EXERCISE DETAILS
In the entries that follow, locate the line with "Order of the", then restate that line and all later lines exactly as they appear, leaving pictures out.

Records excerpted from a collection
━━━━━━━━━━━━━━━━━━━━

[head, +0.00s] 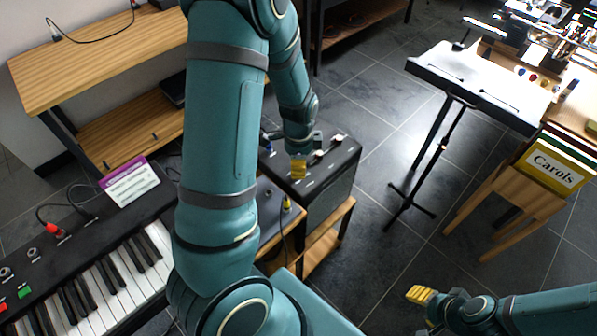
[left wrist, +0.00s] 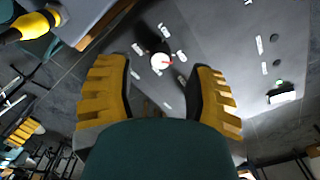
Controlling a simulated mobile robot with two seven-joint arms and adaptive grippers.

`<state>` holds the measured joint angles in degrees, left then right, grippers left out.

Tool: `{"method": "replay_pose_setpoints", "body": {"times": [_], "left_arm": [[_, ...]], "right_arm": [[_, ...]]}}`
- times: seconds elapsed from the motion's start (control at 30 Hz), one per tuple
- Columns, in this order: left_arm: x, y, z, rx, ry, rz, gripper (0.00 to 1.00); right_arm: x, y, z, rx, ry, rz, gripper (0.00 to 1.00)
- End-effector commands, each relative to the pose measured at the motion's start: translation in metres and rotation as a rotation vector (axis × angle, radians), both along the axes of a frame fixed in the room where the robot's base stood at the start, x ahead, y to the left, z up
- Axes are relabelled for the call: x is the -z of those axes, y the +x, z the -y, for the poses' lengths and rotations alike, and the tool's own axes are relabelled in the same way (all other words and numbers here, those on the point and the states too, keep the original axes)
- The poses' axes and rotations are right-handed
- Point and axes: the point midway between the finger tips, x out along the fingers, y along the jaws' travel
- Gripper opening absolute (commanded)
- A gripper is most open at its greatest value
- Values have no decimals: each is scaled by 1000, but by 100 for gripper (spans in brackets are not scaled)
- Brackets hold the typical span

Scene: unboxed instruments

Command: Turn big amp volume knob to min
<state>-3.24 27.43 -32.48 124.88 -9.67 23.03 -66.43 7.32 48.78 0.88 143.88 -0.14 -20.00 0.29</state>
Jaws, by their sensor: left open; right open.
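The big amp (head: 335,185) is a black box on a wooden stand in the middle of the head view. Its top panel carries knobs and printed labels. My left gripper (head: 298,168) is above this panel, its yellow fingers pointing down. In the left wrist view the panel (left wrist: 225,45) fills the upper right. A knob with a white top and red mark (left wrist: 160,62) shows between the open fingers, surrounded by small labels; I cannot tell whether they touch it. My right gripper (head: 420,296) is open and empty, low at the right, away from the amp.
A yellow plug (head: 287,203) on a cable stands beside the amp. A keyboard (head: 110,270) is at the lower left, a wooden shelf (head: 95,60) behind it. A music stand (head: 480,85) and a Carols book (head: 553,168) are at the right. Tiled floor is free between.

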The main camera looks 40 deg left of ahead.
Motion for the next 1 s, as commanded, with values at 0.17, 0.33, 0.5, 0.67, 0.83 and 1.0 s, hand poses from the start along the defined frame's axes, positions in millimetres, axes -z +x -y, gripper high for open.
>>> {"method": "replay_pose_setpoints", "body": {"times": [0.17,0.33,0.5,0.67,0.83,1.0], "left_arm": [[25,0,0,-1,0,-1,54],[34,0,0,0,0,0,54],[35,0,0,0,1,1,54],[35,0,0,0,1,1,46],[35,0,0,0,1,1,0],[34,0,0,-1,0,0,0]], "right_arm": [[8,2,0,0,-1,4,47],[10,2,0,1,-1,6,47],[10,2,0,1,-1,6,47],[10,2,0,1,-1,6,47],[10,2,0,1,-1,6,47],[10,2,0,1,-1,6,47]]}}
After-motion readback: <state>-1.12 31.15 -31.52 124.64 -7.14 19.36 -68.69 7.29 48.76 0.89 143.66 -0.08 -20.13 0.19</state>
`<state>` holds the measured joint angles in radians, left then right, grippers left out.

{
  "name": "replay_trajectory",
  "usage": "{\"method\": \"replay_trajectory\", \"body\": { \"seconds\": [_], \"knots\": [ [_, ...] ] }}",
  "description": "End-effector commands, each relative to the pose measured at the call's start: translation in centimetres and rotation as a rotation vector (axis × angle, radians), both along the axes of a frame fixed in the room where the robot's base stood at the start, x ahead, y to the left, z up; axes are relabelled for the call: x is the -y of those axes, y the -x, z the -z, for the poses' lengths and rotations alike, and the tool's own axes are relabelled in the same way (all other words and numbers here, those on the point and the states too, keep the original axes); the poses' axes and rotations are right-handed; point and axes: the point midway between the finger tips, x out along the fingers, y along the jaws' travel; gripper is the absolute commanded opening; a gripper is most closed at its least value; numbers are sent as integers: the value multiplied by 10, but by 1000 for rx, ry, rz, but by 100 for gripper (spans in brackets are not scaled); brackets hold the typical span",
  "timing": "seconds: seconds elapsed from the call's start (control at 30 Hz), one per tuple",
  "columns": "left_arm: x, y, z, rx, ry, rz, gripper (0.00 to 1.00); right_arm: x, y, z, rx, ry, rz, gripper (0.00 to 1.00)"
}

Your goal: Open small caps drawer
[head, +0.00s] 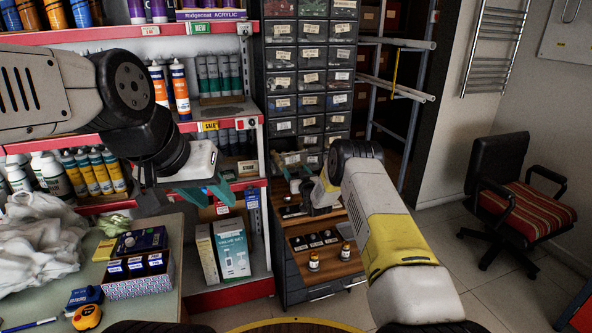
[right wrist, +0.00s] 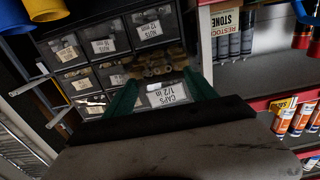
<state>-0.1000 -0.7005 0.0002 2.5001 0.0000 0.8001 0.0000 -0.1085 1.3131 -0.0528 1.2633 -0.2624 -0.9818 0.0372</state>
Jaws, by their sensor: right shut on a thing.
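The small caps drawer (right wrist: 166,95), labelled "CAPS 1/2 in", sits in a grey cabinet of small clear-fronted drawers. In the right wrist view its front lies between the two green fingers of my right gripper (right wrist: 163,97), which is shut on it; the exact contact is partly hidden by the gripper body. Brass-coloured pieces (right wrist: 155,66) show above the drawer front, so it stands out some way from the cabinet. In the head view my right gripper (head: 293,165) is low at the cabinet (head: 311,75). My left gripper (head: 213,197) is open and empty before the red-edged shelves.
A wooden-topped unit (head: 318,262) with small bottles stands below the cabinet. A table (head: 185,235) with a cloth, boxes and a tape measure is at left. Shelves (head: 205,124) of tubes stand behind my left arm. An office chair (head: 525,195) is at right, with clear floor before it.

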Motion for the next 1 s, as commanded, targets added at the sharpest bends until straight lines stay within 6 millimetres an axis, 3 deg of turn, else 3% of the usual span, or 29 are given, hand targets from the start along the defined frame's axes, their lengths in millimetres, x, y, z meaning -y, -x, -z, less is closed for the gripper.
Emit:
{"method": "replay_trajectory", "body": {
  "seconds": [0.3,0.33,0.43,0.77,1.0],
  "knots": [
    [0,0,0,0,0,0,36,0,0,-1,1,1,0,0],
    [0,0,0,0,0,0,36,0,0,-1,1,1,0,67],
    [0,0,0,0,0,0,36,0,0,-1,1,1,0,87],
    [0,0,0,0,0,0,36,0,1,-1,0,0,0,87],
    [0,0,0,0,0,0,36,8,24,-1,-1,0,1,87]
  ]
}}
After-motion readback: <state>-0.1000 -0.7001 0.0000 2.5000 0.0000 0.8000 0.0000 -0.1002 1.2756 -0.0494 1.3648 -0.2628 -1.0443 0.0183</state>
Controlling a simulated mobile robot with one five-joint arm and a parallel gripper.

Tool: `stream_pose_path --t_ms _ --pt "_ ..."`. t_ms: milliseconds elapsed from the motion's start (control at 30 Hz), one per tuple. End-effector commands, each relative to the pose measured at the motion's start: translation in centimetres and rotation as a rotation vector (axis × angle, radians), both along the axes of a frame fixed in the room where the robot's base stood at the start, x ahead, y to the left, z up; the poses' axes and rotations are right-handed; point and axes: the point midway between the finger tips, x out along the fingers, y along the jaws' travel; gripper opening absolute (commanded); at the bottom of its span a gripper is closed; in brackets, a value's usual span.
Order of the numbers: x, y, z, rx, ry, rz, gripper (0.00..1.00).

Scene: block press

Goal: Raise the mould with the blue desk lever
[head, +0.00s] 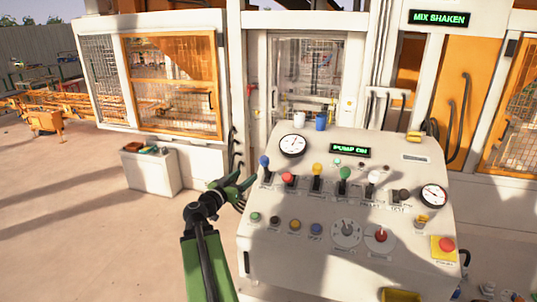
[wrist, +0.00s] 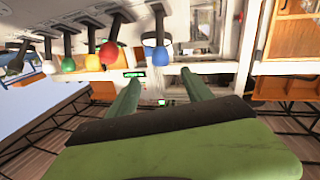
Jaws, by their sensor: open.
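The blue desk lever (head: 264,161) stands at the left end of the lever row on the white control desk (head: 330,262), its round knob upright. My gripper (head: 246,180) is open and empty, just left of and below the blue knob in the head view. In the wrist view the blue knob (wrist: 161,57) lies just beyond the gap between my green fingertips (wrist: 159,77), apart from both. I cannot pick out the mould in either view.
Red (head: 288,178), yellow (head: 317,169), green (head: 344,173) and white (head: 374,177) levers stand to the right of the blue one. Open floor lies to the left.

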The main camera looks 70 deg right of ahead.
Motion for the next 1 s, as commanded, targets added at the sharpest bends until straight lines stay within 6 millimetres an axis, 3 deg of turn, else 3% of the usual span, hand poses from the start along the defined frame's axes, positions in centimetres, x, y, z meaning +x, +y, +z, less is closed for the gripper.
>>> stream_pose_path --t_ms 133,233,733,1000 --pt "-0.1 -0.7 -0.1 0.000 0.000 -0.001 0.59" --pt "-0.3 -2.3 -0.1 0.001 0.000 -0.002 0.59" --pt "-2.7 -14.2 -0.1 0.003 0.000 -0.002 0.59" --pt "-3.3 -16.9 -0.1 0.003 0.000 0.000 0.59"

━━━━━━━━━━━━━━━━━━━━

RESULT FOR THIS TASK
Order of the numbers: x, y, z, rx, ry, rz, gripper (0.00..1.00).

Scene: block press

Goal: Raise the mould with the blue desk lever
[head, +0.00s] 
[wrist, +0.00s] 
Jaws, by their sensor: open.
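The blue desk lever (head: 264,161) stands at the left end of the lever row on the white control desk (head: 330,262), its round knob upright. My gripper (head: 246,180) is open and empty, just left of and below the blue knob in the head view. In the wrist view the blue knob (wrist: 161,57) lies just beyond the gap between my green fingertips (wrist: 159,77), apart from both. I cannot pick out the mould in either view.
Red (head: 288,178), yellow (head: 317,169), green (head: 344,173) and white (head: 374,177) levers stand to the right of the blue one. Open floor lies to the left.

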The main camera looks 70 deg right of ahead.
Motion for the next 1 s, as commanded, targets added at the sharpest bends until straight lines stay within 6 millimetres an axis, 3 deg of turn, else 3% of the usual span, hand poses from the start along the defined frame's axes, positions in centimetres, x, y, z meaning +x, +y, +z, less is closed for the gripper.
>>> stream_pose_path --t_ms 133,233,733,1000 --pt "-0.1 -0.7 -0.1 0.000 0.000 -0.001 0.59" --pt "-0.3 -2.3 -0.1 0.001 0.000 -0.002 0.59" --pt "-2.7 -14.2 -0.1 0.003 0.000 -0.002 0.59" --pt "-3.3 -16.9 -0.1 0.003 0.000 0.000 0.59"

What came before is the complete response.